時計が発明される前の、昔の人は太陽と月の動きだけで、時間を計っていた筈だから、我々だって、「時間を正確に知る事」は、生きる上で別に不要な筈なのに、そんな機械を、作ってしまおうと、思った奴の、その奇抜な発想が凄いね。余程の天才か変人だったち違いない。

もし、そんな天才が、ヨーロッパ以外にも、東洋にも、アフリカにも、と、世界中の、あちこちにいたら、ややこしかったに違いない。

時間の単位が、複数あったら大変だ。

時間は、どのように進んでいるか?文明ごとに違っていただろう。
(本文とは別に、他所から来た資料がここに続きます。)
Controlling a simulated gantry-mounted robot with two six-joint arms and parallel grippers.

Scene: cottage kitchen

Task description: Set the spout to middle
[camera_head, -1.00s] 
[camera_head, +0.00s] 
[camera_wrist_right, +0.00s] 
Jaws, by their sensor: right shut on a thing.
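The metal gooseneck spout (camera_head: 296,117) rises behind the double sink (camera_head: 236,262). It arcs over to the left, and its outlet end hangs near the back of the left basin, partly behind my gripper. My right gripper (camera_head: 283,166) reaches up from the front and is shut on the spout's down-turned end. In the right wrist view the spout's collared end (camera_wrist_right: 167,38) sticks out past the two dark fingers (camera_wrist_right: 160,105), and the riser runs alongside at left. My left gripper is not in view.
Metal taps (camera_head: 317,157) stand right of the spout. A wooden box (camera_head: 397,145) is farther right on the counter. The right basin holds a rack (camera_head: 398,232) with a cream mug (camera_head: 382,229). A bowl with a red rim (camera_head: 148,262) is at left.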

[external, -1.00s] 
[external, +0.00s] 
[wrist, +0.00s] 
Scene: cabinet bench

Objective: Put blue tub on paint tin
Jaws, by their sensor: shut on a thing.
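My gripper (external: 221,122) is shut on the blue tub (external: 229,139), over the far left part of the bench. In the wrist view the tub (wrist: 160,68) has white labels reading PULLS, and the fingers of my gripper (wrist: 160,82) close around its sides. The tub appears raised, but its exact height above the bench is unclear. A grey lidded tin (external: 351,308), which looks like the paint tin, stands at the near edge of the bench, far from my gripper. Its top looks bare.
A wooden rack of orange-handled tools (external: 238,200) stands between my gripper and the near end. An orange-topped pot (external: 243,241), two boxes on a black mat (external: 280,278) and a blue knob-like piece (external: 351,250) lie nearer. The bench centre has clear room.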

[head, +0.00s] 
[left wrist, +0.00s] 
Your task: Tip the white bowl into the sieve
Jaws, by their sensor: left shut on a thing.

今の時計の進み方が、「性に合わない」と感じている僕の感覚に合う時計の進み方が、どこかで、生まれていたかも知れない。

時計という発明は、我々の「時間の感じ方」を、少なからず変えてしまったと思う。

我々、人間以外の動物にも「記憶」がある以上、彼らも、時間を、漠然とは、感じているかも知れないが、「過去」や「未来」を観念として捉えてはいないだろう。つまり、地球上で「時間」を認識しているのは我々人類だけだろう。

なにしろそれを「理解」する事は、生きる上で特に必要では無いし、生物としては不要なのだから、時間とは、我々人間だけが見ている、ただの妄想かも知れない。

さらにそれを機械にして、腕に巻き付けたりするのだから、もはや「偏執狂」だ。

時間とは我々の脳内だけを流れる特殊な現象かもしれない。

だから、正しい「時間の計り方」なんて無いのかも知れない。

いずれにせよ「機械」というのは、ヨーロッパ産の文化だ。

あらゆる摂理を人工で間に合わせ徹底的に自然を封じ込めるのは、彼らの悪い癖だ。

時間は、機械仕掛けにされる前は、「日時計」等のように、ゆっくりとしか動かなかった筈だ。

「カチコチカチコチ」と「せわしない時間」は、僕は、やっぱり嫌いだ。

時間はそんな風に整然とは、流れていない、もっと悠然とゆっくり大きく動いている気がする。